▶ **Problem to solve**: Repeat the lines below exactly as written, please, from the line with "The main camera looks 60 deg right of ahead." to the line with "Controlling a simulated", both lines included, and no others.

▶ **Dataset**:
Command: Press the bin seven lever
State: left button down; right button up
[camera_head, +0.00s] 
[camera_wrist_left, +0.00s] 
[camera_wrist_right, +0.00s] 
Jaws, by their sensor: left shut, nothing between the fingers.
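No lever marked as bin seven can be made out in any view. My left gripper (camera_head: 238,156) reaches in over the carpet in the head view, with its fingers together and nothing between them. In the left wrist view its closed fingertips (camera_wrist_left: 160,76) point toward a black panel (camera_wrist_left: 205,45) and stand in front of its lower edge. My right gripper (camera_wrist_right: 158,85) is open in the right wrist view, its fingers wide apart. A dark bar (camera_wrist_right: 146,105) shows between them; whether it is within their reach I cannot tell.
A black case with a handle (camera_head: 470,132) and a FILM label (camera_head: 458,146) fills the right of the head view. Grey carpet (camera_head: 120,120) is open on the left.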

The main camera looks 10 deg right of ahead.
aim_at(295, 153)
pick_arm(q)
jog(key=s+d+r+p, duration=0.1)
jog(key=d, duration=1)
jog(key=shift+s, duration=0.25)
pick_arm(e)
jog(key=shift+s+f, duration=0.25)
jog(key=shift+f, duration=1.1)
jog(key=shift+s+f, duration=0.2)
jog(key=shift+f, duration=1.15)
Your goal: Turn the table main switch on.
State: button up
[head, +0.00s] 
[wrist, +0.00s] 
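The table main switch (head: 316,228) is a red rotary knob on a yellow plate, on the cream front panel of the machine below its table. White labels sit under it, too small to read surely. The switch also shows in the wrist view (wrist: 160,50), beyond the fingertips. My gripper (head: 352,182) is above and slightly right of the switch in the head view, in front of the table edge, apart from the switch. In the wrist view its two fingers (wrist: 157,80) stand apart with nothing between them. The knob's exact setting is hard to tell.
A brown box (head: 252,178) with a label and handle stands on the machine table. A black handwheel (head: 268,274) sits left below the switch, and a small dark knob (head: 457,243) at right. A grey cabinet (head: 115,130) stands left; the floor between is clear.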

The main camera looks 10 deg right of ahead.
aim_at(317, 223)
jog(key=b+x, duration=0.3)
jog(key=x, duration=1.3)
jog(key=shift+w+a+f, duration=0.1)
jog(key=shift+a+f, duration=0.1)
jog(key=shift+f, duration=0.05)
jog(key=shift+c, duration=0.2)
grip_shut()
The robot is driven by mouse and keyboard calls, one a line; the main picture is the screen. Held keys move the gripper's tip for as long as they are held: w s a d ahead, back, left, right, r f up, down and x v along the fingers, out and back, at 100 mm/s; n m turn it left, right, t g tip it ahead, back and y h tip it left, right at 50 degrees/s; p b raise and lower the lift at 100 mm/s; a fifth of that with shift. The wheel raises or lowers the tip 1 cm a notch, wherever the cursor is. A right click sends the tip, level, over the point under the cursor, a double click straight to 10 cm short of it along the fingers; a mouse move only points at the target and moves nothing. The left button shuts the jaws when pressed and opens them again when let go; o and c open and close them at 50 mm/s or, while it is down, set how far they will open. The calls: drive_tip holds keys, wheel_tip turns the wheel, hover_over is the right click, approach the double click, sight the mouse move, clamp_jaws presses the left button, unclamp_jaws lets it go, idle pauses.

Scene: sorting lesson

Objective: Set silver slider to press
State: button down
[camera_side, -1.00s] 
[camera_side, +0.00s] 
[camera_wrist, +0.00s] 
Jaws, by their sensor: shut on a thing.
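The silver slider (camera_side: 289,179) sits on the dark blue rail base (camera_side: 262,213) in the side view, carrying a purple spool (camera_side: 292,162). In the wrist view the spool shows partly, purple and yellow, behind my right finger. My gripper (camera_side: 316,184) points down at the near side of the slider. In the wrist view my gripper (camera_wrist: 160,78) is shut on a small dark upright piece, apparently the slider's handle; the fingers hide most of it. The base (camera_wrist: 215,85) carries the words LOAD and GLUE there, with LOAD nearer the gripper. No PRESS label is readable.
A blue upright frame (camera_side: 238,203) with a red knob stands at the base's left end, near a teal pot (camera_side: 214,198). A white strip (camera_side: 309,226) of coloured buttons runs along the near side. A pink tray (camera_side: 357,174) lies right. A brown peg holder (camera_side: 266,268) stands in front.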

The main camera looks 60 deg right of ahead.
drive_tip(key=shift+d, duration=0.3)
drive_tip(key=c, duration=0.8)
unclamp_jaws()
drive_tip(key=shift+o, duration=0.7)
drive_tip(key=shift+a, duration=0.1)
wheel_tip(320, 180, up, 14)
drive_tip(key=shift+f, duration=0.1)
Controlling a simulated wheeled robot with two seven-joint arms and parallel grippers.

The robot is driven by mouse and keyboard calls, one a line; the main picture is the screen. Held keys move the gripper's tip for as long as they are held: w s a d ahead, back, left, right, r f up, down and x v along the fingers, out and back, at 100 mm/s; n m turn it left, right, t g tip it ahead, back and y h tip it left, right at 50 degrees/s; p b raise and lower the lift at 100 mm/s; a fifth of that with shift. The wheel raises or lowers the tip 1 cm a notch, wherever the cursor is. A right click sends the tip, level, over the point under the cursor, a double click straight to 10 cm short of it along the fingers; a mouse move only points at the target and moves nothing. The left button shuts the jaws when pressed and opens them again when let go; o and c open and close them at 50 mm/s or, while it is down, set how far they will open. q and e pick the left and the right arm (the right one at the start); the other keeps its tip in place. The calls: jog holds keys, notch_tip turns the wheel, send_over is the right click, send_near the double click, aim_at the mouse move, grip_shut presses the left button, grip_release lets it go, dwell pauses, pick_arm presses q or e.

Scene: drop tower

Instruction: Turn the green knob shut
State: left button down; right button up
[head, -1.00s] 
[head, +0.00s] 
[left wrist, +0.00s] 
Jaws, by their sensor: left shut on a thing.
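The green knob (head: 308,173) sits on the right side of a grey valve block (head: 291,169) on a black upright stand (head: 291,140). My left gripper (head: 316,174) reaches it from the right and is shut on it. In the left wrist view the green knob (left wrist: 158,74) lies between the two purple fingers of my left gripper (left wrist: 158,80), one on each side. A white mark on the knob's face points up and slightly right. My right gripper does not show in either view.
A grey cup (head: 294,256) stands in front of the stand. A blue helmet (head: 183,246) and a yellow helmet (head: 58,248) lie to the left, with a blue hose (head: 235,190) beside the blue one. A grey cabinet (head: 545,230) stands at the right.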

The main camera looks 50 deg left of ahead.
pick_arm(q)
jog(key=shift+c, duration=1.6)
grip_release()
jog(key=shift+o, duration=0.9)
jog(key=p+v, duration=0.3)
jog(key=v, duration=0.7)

▶ **Written solution**:
The main camera looks 60 deg right of ahead.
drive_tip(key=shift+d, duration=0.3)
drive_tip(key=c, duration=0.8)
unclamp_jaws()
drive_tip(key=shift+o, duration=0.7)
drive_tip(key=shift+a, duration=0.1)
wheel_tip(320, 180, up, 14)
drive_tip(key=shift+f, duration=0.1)
Controlling a simulated wheeled robot with two seven-joint arms and parallel grippers.

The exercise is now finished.